FFHo sempre avuto e ho tutt’ora tanti progetti per Bologna perché è la città dove abito e devo dire che non è per nulla semplice realizzarli. Ho partecipato al bando Italian Council col progetto Serie Imperiale, due francobolli che posseggo, col volto di Vittorio Emanuele III, desueti e scomodi per via di soprastampe di annessioni (Zara per l’occupazione tedesca e Repubblica Sociale Italiana) che ho ingrandito e poi dipinto su due muri interni e speciali: una stanza riunioni della Casa del Popolo e un ex supermercato Mini Coop. Queste due sur-immagini appartengono al conflitto: sono sgarbi, sfregi, atti di sabotaggio e di censura-offesa; sono scritte violente di invasione, annessione e appropriazione di territori e di immagini. Sono timbri di inchiostri rossi e neri su un volto viola di sangue blu. Una volta eseguite e presentate saranno poi strappate con un procedimento artigianale eseguito da professionisti e montate su tela a comporre l’opera-dittico Serie Imperiale. I due muri privati dalle pitture saranno parte costituente dell’opera perché anziché rasarli e tamponarli come di solito avviene, saranno basi per un intervento permanente che ricorderà le pitture. L’otturazione, il buco come studio, indagine e lavoro, diventerà essa stessa opera d’arte. Il timbro Zara e Repubblica Sociale Italiana non sono altro che diverse otturazioni, una specie di damnatio memoriae moderna, così come la tamponatura dei due muri, che lasceranno un anti-dipinto su intonaco, come fosse una cancellatura-abrasione controllata e pensata.
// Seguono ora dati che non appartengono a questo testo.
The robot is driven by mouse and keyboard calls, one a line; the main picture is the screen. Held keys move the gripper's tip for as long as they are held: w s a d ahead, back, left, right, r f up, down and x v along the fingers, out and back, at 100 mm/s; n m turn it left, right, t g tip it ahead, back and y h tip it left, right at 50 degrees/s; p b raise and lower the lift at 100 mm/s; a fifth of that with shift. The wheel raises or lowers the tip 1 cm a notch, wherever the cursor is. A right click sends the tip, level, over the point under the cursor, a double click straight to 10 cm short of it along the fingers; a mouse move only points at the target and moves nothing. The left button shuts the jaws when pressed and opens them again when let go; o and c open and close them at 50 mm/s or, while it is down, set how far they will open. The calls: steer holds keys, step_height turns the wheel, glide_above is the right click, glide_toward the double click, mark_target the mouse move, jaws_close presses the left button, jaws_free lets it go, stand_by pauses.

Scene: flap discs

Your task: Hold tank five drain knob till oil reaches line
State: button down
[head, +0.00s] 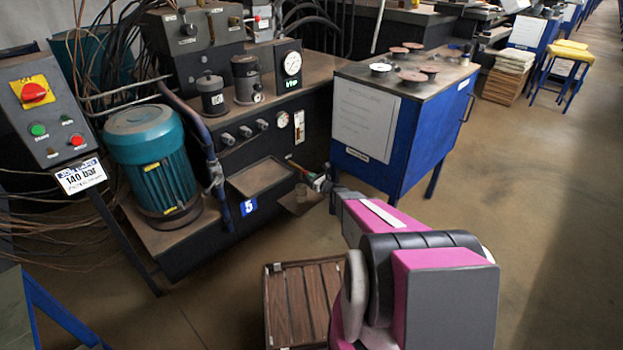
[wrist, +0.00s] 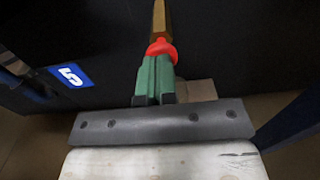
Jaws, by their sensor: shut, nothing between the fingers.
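Tank five is the black tank (head: 215,235) with a blue "5" plate (head: 249,207); the plate also shows in the wrist view (wrist: 71,75). A red drain knob (wrist: 161,49) sits on a brass stem (wrist: 160,18) at the tank's front. My gripper (wrist: 156,64) has green fingers, closed together with their tips right at the knob's near side. I cannot tell whether they press it. In the head view my gripper (head: 320,183) is small at the tank's lower right, and my arm partly hides that area. A small sight gauge (head: 299,127) is on the front; its oil level is unreadable.
A small ledge (head: 300,201) is below the valve. A blue cabinet (head: 385,130) stands close on the right. A wooden slatted platform (head: 305,300) lies on the floor in front. A teal motor (head: 155,165) is at the left. Open floor (head: 540,200) extends to the right.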

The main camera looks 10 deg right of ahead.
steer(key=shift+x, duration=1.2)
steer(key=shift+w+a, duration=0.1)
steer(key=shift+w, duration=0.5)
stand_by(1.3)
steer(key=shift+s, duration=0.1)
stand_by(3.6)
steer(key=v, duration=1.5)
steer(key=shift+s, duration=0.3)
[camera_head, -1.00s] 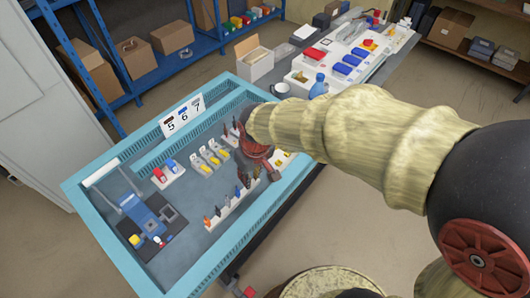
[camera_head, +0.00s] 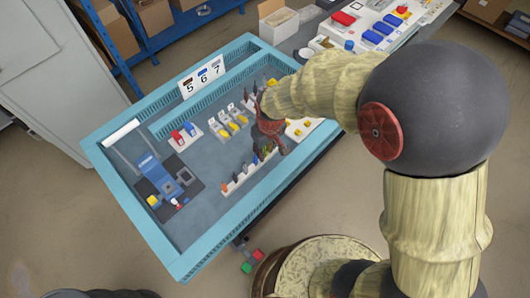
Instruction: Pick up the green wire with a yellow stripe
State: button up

VT – Ora ti chiedo cosa pensi della situazione artistica contemporanea a Bologna e in Italia in generale. C’è qualche artista – attivo anche fuori dal nostro paese – di cui ammiri o segui particolarmente il lavoro?

FFDalla fine degli anni Novanta lavoro come artista e ho conosciuto i piani alti della città che ama un po’ l’arte direi per svago e per collezionismo, che sono due cose importanti, ma non sono un vero interesse per l’arte. Ci sono grandi fortune e grandi capitali, musei privati e fondazioni, ma c’è veramente poco di interessante. Due grandi avvenimenti cittadini, FICO (il più grande parco agroalimentare al mondo) e la presentazione del nuovo SUV della Lamborghini sono avvenuti senza arte; per la prima volta nella nostra storia italiana, l’arte, in momenti importanti, non c’è. Tutti a parlare di tradizione, di eccellenza, del Belpaese, ma poi la realtà è questa. Se a quasi ottant’anni dalla nascita della Repubblica, per la prima volta questo paese (per tutto il mondo il paese dell’arte) con l’Italian Council, dà la possibilità agli artisti del suo tempo di esprimersi, si comprende meglio la situazione.

VT – Un tuo prossimo progetto, che sia già in fase di realizzazione o ancora soltanto immaginato?

FF – Gli Angeli degli Eroi, la lista dei militari italiani morti dopo il 1945 in missioni di pace. Il progetto viena da una foto della mia famiglia che riassume un rapporto complesso: quella del mio nonno materno Carlo in divisa, mentre passeggia per Piazza Maggiore a Bologna. Mio nonno, che tornò dalla Campagna di Russia. Riconosco in lui un modello estetico molto forte che è riassunto in quella foto in uniforme.
CARO LUCA GRAZIE! GLI ANGELI DEGLI EROI TI SORRIDONO MENTRE  TI FANNO LA SCORTA D’ONORE FINO ALLA LUCE DI DIO IN PARADISO!!! VIVA L’ITALIA
Quando ho visto questa scritta fatta su un cartone probabilmente dai parenti di Luca Sanna, soldato morto in Afghanistan nel gennaio 2011, durante il suo funerale a Roma, ho provato la stesso turbamento di quando visitai anni fa il Sacrario di Redipuglia. Immagini estranee che proprio per il fatto che sono lontane, perchè le teniamo lontane, si scoprono a volte drammaticamente vicine. Gli Angeli degli Eroi è anche il tentativo di avvicinarsi al linguaggio di questo cartello scritto in modo solenne ed epico da genti di un mondo lontano e desueto. E’ però un mondo che da qualche parte mi fa sentire in qualche modo partecipe. Il progetto consiste in un grande wall painting su un muro pubblico con la lista dei militari caduti.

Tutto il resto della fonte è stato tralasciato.